## TASK INSTRUCTIONS:
Return, exactly as written, the run of lines that begins at the line containing "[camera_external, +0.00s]" and ends at the line containing "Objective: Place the". Nothing outside that run belongs in the answer.

## DATASET ENTRIES:
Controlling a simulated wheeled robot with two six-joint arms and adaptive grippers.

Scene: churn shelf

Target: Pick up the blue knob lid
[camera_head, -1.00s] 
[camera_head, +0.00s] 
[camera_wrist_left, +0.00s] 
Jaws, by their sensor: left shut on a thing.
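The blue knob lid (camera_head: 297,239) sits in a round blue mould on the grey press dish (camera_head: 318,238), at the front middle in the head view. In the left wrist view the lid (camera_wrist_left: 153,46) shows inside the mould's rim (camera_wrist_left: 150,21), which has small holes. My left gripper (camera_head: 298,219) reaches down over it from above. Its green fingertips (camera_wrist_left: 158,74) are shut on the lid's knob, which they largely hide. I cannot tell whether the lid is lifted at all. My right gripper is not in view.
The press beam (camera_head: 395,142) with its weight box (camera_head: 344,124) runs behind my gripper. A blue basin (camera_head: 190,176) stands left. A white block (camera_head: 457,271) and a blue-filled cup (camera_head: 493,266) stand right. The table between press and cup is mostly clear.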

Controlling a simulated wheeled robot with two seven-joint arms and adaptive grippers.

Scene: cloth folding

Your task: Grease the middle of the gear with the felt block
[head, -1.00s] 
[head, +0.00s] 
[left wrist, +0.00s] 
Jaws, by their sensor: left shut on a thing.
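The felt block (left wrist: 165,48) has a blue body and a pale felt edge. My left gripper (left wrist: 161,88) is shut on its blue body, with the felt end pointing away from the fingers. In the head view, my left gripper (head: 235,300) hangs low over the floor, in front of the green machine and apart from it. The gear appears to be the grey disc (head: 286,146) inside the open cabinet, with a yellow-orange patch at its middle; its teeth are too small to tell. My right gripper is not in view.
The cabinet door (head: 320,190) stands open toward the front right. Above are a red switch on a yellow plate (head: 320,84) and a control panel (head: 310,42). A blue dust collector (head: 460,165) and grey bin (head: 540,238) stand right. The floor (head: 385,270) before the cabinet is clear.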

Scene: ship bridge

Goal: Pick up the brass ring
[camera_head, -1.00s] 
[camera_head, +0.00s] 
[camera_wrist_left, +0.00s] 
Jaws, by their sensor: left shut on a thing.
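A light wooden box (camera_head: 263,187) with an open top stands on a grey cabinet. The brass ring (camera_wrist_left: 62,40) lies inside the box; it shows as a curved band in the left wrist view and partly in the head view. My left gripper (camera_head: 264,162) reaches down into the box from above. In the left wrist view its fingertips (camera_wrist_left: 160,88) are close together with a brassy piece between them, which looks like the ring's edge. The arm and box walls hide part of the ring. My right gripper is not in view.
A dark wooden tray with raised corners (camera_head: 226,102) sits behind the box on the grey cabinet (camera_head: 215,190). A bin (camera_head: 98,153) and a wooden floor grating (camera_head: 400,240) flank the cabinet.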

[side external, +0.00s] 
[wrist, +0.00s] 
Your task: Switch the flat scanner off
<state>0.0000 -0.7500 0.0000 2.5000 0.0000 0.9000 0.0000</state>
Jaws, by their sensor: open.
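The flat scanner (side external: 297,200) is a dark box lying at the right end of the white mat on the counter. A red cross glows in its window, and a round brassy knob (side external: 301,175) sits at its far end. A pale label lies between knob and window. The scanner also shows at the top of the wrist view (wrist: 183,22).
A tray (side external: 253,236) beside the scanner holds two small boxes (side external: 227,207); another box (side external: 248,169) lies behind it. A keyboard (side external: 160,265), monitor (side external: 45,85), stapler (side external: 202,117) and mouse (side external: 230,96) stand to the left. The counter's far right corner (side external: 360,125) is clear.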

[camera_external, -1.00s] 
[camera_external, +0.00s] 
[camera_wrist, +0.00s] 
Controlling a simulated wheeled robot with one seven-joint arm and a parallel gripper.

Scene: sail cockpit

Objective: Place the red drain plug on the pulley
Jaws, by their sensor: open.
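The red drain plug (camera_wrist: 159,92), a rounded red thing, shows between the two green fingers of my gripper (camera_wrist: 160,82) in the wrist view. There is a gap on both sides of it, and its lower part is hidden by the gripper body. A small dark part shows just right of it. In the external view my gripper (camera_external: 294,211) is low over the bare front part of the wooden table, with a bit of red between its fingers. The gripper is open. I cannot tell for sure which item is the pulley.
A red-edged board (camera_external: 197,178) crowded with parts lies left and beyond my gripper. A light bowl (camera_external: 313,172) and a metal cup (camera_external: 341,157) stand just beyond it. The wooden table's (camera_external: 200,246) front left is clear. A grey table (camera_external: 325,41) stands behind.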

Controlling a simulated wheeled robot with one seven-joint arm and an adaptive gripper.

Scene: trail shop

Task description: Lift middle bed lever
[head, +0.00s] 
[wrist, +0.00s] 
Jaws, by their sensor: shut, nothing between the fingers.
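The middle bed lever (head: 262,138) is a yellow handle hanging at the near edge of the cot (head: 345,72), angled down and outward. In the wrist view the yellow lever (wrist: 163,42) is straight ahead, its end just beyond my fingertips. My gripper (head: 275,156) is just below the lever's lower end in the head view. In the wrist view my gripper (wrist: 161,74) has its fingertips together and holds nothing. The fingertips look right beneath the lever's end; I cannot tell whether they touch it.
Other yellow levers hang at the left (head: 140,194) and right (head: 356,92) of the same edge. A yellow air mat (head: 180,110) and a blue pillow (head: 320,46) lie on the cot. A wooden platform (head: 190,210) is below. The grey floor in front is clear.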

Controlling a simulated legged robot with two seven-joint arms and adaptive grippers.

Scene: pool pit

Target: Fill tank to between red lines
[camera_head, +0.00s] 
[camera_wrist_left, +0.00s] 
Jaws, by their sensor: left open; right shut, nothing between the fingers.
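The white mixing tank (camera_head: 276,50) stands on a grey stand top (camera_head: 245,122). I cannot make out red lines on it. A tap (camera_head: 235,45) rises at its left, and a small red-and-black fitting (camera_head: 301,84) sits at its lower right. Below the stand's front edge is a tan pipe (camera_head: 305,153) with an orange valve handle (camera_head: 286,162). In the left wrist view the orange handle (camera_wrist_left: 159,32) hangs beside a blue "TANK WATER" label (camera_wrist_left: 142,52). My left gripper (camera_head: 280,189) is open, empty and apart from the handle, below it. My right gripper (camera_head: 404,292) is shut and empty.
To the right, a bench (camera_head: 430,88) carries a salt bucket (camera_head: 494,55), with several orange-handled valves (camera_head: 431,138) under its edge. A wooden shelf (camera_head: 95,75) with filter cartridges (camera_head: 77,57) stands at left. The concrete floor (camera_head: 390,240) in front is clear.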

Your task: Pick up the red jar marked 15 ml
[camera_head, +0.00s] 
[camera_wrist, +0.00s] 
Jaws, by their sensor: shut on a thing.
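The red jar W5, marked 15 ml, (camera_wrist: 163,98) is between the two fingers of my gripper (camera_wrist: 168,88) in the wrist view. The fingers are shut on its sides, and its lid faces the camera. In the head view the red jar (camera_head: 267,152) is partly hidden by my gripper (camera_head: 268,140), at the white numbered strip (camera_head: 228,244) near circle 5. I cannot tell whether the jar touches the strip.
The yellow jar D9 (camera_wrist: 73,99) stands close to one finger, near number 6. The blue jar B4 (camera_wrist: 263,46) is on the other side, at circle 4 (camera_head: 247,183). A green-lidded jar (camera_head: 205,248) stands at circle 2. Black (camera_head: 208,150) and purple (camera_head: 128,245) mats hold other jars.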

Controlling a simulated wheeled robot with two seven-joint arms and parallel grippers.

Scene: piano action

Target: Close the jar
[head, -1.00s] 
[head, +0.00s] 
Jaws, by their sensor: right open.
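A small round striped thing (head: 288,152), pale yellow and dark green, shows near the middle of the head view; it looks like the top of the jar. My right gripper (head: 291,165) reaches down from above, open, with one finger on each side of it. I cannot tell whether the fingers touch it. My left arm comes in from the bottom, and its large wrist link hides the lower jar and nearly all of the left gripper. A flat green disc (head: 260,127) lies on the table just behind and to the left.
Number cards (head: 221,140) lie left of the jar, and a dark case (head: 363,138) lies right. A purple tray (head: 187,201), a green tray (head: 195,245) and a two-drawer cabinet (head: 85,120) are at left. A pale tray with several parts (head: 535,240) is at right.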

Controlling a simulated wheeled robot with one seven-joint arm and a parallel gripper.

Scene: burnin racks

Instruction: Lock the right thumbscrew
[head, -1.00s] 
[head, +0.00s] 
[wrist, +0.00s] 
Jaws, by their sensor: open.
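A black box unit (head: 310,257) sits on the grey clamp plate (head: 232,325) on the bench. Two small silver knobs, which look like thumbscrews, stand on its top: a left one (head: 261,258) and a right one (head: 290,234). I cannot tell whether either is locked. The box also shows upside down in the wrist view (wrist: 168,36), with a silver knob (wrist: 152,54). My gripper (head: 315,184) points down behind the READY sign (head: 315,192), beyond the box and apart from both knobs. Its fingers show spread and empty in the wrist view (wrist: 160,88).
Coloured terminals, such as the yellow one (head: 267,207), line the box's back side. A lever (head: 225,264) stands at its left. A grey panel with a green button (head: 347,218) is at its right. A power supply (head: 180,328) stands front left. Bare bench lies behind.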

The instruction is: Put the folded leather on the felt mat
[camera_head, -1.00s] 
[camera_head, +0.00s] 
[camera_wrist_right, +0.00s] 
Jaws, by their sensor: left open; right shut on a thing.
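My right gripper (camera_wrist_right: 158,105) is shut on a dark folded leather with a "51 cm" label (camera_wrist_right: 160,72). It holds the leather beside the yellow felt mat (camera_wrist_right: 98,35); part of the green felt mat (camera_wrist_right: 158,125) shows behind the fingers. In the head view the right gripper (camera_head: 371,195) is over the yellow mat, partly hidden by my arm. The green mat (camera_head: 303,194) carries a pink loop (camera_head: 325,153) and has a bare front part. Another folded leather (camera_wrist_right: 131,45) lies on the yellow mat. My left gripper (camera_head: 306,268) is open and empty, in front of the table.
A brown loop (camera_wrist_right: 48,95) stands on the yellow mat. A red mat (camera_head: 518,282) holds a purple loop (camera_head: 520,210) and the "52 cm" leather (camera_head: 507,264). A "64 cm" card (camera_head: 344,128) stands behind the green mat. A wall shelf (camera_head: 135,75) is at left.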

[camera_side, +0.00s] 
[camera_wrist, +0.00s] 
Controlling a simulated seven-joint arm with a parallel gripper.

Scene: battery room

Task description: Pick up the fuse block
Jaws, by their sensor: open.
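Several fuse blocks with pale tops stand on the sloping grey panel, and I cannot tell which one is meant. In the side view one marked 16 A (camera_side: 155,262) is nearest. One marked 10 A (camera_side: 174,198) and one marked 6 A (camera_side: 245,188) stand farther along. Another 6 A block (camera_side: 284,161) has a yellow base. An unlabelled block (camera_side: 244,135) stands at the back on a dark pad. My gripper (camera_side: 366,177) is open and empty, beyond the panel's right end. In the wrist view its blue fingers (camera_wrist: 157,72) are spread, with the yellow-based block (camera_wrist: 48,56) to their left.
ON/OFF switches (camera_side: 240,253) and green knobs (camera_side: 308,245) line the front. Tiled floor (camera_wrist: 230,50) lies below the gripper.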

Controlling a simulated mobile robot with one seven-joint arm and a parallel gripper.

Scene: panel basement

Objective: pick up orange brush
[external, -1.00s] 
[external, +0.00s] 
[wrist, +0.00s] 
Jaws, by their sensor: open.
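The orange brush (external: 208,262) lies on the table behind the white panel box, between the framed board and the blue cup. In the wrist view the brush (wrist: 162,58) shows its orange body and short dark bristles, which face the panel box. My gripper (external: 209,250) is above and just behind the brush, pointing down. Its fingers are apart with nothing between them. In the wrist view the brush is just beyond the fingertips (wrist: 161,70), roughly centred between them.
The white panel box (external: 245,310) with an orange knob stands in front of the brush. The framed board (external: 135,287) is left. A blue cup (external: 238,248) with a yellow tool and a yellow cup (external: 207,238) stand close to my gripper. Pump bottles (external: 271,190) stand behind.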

## IN RESPONSE:
[camera_external, +0.00s] 
[camera_wrist, +0.00s] 
Controlling a simulated wheeled robot with one seven-joint arm and a parallel gripper.

Scene: sail cockpit

Objective: Place the red drain plug on the pulley

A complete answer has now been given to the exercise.